Few business sectors in California have more to lose from the impacts of climate change than agriculture. Changed growing seasons, increased drought and limits on water supply, flooding, record temperature changes, invasive species, and pest infestations all threaten the industry’s future. But farmers and ranchers control part of their destiny: the agricultural sector is a contributor to the greenhouse gases (GHG) that cause climate change and possesses unique opportunities to reduce overall GHG emissions.

To identify barriers and solutions for reducing GHG emissions, a group of agricultural leaders, academics, policy-makers, non-governmental organization representatives, and water experts met at the UC Berkeley School of Law in September 2009. The group identified and prioritized the most critical barriers to reducing agriculture’s GHG emissions and offered recommendations for policy- makers and industry leaders to overcome these barriers. Based on that discussion, this paper identifies the immediate and longer-term actions that government leaders and key stakeholders should take to address the barriers.

In the short term, agriculture leaders can adopt immediate and cost-effective practices that will reduce GHG emissions, particularly the methane from livestock production and nitrous oxide from fertilizer usage (the two largest agricultural sources). Dairy farmers and ranchers can reduce methane emissions from livestock by exploring improvements to the animals’ diet and by lengthening the productive life of dairy cows to generate fewer emissions per unit of milk produced. Farmers can reduce nitrous oxide emissions from too much fertilizer usage by employing more precise and well-timed methods of fertilizer application.

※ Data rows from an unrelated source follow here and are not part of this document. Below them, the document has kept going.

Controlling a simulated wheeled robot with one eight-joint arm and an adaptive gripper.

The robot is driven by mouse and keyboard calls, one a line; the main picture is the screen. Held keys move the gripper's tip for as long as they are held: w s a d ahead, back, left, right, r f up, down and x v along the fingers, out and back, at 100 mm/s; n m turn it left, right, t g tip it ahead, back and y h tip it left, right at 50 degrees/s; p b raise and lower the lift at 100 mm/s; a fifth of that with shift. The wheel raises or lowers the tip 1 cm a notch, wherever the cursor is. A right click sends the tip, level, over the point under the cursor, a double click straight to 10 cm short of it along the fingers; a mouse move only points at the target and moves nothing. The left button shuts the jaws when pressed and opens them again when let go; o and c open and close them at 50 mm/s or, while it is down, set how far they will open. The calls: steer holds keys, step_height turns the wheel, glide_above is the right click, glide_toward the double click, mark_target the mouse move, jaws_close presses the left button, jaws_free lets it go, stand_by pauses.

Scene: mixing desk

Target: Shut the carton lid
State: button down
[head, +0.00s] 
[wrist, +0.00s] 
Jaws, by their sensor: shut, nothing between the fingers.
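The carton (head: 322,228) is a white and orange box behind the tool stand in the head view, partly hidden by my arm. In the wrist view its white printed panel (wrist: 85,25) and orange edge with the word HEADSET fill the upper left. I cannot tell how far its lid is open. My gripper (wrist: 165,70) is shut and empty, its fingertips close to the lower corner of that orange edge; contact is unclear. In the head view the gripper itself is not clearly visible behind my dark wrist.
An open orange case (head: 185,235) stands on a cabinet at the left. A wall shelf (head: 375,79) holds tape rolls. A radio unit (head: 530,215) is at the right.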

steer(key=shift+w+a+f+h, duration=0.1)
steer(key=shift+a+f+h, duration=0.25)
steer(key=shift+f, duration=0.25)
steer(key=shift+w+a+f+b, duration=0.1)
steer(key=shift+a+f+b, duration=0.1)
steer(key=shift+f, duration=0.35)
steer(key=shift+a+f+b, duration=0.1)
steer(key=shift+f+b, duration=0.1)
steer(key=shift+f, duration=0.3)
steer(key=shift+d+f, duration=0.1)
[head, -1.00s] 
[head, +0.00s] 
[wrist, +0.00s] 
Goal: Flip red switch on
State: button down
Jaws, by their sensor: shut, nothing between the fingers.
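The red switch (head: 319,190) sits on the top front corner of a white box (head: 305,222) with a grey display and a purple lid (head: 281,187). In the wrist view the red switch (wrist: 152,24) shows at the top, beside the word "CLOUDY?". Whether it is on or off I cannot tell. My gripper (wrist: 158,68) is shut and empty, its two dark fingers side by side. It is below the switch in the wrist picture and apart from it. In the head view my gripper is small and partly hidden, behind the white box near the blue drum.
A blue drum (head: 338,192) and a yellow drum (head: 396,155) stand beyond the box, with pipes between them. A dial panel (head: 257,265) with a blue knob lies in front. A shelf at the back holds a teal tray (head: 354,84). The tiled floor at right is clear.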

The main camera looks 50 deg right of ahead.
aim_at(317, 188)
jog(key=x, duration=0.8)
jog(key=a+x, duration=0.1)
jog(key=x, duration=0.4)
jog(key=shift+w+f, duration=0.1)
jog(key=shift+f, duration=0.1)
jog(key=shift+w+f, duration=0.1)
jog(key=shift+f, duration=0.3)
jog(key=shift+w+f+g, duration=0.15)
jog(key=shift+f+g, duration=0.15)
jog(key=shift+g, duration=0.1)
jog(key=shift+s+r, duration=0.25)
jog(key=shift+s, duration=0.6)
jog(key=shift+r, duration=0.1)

In the long-term, policy-makers will need to assist industry efforts to generate renewable energy from agricultural byproducts and to research new and cost- effective practices and technologies to reduce GHG emissions from agricultural commodities. Government leaders should simplify the permitting process for methane digesters and biomass gasification units that turn methane from manure and agricultural biomass into renewable energy. They should also improve the feed-in tariff policy, which provides payments to producers of renewable energy, to encourage more investment in these technologies. Finally, state and federal policy-makers should steer public investment in agriculture towards research on GHG-reducing techniques for each commodity, including ways to improve methane management, fertilizer application, and water usage. Public and private sector leaders will then need to lead outreach efforts to educate farmers and ranchers about these methods.